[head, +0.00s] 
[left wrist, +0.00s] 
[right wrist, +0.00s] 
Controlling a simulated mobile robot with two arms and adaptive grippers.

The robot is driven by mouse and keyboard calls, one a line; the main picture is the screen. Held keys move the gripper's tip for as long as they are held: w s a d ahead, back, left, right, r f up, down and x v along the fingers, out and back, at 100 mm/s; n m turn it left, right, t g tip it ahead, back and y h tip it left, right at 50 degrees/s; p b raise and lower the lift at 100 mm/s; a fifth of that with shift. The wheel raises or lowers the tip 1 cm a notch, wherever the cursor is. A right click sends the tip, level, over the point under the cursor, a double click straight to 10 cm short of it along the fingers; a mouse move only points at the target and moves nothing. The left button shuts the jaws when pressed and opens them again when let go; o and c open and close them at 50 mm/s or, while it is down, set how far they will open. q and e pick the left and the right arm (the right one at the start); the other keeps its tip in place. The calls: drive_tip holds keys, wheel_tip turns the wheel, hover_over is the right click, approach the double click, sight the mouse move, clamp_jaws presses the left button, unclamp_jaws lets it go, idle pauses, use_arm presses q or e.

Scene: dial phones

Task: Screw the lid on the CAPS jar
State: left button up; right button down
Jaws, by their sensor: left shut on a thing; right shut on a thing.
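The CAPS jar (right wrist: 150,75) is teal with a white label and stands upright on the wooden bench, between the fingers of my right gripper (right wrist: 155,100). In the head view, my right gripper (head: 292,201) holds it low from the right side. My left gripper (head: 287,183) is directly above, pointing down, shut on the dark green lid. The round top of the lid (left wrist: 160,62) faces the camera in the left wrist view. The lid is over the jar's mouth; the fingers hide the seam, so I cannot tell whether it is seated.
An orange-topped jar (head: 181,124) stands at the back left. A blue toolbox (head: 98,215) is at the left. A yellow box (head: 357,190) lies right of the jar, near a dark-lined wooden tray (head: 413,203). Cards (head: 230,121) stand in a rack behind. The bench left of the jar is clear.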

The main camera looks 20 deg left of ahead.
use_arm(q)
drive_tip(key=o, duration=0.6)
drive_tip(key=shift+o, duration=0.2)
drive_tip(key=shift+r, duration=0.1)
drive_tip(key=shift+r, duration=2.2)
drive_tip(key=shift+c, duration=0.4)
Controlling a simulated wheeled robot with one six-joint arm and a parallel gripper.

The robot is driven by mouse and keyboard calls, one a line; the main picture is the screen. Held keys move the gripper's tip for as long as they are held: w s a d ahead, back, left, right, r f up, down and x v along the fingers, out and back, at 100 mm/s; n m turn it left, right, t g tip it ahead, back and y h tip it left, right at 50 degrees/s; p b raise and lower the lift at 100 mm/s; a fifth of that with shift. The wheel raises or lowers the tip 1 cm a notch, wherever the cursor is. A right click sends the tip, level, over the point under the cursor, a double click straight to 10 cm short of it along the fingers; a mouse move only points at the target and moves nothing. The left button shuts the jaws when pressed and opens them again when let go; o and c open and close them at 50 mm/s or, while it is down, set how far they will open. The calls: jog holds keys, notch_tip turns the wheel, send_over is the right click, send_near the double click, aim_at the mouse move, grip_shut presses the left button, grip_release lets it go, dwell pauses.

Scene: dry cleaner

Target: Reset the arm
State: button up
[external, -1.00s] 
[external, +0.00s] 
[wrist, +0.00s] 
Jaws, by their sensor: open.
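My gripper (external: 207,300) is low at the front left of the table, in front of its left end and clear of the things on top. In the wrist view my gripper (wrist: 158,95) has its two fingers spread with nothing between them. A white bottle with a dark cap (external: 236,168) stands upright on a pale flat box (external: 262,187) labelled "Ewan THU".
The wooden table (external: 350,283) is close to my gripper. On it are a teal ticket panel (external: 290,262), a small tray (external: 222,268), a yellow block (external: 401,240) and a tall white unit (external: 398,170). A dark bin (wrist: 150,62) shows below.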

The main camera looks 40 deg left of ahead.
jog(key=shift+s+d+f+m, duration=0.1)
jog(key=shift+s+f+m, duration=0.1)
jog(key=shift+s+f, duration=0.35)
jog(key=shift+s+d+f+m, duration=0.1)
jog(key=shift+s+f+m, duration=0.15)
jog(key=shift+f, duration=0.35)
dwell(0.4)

- **Stated exercise**: Count every line bearing the word "simulated"; report the total only.

- **Response below**: 2